Brief
Single out each line with the word "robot" and copy it.

_ _ _ _

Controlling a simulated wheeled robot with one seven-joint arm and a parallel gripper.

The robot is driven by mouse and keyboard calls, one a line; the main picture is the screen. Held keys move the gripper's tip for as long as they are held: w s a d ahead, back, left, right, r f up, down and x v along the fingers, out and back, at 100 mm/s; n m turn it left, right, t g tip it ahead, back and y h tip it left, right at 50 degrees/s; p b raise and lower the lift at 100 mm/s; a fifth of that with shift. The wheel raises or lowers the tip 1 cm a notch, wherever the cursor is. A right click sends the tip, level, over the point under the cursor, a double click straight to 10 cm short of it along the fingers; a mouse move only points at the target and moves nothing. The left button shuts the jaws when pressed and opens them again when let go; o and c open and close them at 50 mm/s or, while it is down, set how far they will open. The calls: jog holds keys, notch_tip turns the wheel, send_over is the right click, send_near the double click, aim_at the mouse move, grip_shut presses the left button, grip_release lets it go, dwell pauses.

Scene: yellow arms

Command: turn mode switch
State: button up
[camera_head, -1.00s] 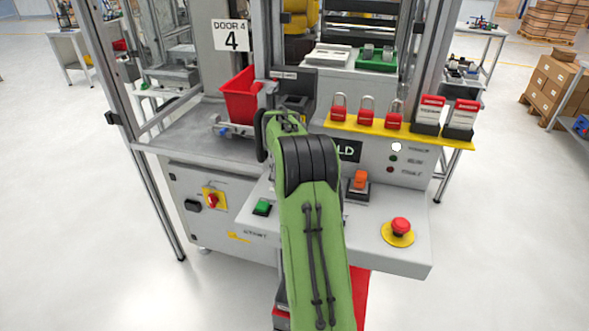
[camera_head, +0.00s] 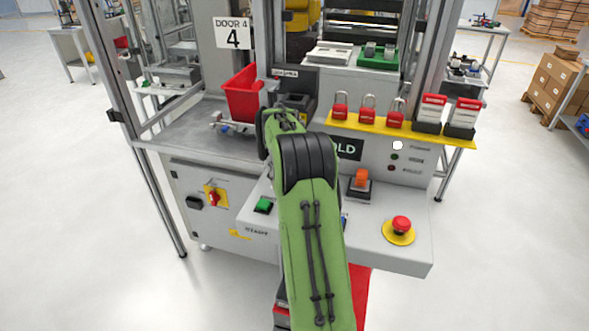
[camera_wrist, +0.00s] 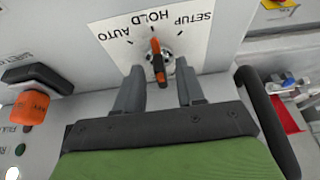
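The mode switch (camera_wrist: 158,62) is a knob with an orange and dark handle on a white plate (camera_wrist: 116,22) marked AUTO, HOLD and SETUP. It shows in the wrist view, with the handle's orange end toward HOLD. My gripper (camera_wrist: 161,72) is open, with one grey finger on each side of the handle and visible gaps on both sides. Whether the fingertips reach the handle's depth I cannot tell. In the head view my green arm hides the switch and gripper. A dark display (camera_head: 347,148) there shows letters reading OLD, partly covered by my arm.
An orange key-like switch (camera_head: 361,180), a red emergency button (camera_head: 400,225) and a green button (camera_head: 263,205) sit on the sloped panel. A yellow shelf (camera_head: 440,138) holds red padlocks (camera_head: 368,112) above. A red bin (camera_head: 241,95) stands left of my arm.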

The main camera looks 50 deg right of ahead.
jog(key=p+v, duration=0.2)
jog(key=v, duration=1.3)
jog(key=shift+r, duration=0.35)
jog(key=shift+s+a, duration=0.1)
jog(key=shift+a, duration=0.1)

_ _ _ _

Written reply
Controlling a simulated wheeled robot with one seven-joint arm and a parallel gripper.
The robot is driven by mouse and keyboard calls, one a line; the main picture is the screen. Held keys move the gripper's tip for as long as they are held: w s a d ahead, back, left, right, r f up, down and x v along the fingers, out and back, at 100 mm/s; n m turn it left, right, t g tip it ahead, back and y h tip it left, right at 50 degrees/s; p b raise and lower the lift at 100 mm/s; a fifth of that with shift. The wheel raises or lowers the tip 1 cm a notch, wherever the cursor is. A right click sends the tip, level, over the point under the cursor, a double click straight to 10 cm short of it along the fingers; a mouse move only points at the target and moves nothing. The left button shuts the jaws when pressed and opens them again when let go; o and c open and close them at 50 mm/s or, while it is down, set how far they will open. The calls: jog holds keys, notch_tip turns the wheel, send_over is the right click, send_near the double click, aim_at the mouse move, grip_shut presses the left button, grip_release lets it go, dwell pauses.

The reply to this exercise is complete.